Last spring, numerous press conferences, student walkouts and rallies drew thousands of demonstrators to the District and millions to Los Angeles.
“We are making headway,” said Jaime Contreras, chairman of the National Capital Immigration Coalition.
“The problem is not immigrants; the problem is a broken system.”
However, protests earlier this week in Chicago, Phoenix and other large U.S. cities attracted smaller crowds.
Demonstrators yesterday chanted and waved signs reading, “No human being is illegal” and “Immigrant workers sustain the U.S.”
Organizers said about 10,000 people attended the event, but police officials would not give a crowd estimate.
The turnout here and elsewhere will in part help Congress gauge the amount of public support for immigration reform.
Local immigration advocates this summer began voter-registration drives while House Republicans held nationwide hearings asking how the House and Senate can create a compromise bill that deals with enforcement and illegals already in the country.
Senate Majority Leader Bill Frist, Tennessee Republican, said Wednesday that crafting such a bill before the November elections will be “next to impossible.”
Sen.

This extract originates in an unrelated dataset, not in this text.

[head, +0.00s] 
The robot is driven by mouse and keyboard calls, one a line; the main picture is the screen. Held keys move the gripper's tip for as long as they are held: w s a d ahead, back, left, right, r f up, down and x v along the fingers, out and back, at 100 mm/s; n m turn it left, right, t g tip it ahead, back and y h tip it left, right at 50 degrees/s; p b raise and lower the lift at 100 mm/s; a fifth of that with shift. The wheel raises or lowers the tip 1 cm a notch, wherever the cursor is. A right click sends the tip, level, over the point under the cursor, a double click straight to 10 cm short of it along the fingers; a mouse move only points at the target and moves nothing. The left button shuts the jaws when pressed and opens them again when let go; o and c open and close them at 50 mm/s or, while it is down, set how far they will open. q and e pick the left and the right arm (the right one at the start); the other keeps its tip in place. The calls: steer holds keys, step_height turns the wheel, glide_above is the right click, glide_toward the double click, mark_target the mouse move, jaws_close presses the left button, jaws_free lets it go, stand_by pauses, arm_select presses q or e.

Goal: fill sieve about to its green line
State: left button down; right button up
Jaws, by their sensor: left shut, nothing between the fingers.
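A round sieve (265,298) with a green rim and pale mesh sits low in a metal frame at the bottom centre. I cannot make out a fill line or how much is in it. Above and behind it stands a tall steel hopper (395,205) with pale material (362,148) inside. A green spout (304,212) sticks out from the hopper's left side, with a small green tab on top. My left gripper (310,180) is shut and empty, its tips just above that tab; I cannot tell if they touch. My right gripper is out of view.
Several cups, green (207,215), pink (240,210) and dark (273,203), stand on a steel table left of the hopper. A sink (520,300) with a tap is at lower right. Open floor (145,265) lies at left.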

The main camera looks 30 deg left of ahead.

Edward M. Kennedy, Massachusetts Democrat, introduced a bill that called for a path to citizenship for illegal aliens. Although the bill passed in the Senate, it stalled when chamber leaders met to compromise.

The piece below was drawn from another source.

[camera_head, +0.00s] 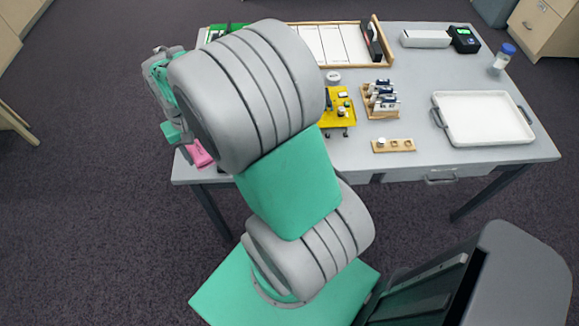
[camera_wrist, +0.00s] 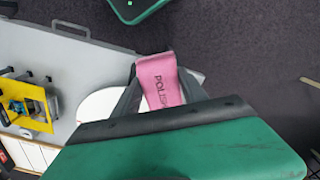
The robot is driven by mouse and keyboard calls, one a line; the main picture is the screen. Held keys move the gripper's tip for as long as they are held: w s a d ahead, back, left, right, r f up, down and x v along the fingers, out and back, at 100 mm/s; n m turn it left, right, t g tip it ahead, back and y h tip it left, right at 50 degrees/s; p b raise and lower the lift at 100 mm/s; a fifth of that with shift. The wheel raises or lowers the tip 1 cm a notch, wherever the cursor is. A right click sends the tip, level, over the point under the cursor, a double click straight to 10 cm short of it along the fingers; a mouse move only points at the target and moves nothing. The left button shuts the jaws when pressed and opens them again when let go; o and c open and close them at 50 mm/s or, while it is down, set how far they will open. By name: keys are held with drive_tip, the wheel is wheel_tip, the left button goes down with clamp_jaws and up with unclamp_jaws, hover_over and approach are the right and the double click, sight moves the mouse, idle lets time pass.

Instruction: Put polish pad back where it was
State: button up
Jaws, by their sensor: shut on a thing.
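The polish pad (camera_wrist: 160,82) is pink with dark lettering that starts "POLIS". In the wrist view it sits between the two dark fingers of my gripper (camera_wrist: 163,95), which is shut on it. In the head view the pink pad (camera_head: 201,154) shows at the left front corner of the grey table (camera_head: 300,166), left of my arm. Whether the pad touches the tabletop I cannot tell. A white rounded thing (camera_wrist: 97,107) lies on the table beside the pad in the wrist view, partly hidden by my gripper.
A yellow stand (camera_head: 342,112), a wooden rack with bottles (camera_head: 381,114), a small wooden block with holes (camera_head: 407,145) and a white tray (camera_head: 484,139) stand on the table. A wooden-framed board (camera_head: 390,62) lies at the back. My arm hides much of the table's left side.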

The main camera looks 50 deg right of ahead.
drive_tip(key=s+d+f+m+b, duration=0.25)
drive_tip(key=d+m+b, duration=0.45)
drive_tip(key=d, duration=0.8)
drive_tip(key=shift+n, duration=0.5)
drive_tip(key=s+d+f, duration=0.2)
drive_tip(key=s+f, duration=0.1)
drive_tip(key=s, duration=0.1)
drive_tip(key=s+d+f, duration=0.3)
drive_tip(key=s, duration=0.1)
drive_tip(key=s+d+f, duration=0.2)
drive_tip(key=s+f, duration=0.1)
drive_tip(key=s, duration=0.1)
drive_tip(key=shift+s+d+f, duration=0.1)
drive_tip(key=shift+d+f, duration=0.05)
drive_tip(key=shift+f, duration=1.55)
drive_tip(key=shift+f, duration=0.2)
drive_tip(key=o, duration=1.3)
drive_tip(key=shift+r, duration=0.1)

Mr. Kennedy promised demonstrators that he will continue to push for immigration reform.
“We will pass a genuinely fair immigration bill that is worthy of America and worthy of the best of the American dream.”
The bill also would increase patrols on the U.S.-Mexico border and add 370 miles of triple-wire fencing along the border.
John Keeley, a spokesman for the Center for Immigration Studies, called the rally a “meaningless assembly” that has served only to “steel the resolve” of House leaders who want to take an enforcement-first approach to illegal immigration.